● **Exercise**
Narrow the data below down to the lines containing "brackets".

● **Supplied data**
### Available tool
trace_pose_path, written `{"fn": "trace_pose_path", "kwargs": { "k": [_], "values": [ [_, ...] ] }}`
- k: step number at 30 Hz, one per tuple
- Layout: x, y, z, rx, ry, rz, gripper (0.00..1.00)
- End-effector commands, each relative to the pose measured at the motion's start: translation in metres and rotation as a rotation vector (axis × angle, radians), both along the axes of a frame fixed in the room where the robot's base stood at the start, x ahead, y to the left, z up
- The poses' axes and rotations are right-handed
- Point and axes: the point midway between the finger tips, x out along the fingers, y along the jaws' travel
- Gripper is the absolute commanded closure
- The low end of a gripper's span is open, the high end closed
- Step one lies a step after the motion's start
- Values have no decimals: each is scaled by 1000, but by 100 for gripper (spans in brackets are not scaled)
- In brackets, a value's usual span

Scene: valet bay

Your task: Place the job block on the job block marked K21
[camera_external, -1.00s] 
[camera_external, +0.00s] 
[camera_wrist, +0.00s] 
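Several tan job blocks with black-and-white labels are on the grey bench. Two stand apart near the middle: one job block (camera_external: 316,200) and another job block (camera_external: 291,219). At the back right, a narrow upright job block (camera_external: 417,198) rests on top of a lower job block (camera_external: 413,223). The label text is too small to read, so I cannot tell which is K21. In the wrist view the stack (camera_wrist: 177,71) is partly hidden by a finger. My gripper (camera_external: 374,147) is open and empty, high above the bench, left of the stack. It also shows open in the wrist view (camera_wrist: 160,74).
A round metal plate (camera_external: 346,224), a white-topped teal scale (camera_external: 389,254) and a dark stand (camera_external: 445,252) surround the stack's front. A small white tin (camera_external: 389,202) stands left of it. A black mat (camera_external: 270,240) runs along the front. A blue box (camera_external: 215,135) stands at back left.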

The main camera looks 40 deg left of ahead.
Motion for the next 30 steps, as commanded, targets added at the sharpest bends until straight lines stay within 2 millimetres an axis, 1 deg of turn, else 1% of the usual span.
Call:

● **The answer**
- Values have no decimals: each is scaled by 1000, but by 100 for gripper (spans in brackets are not scaled)
- In brackets, a value's usual span

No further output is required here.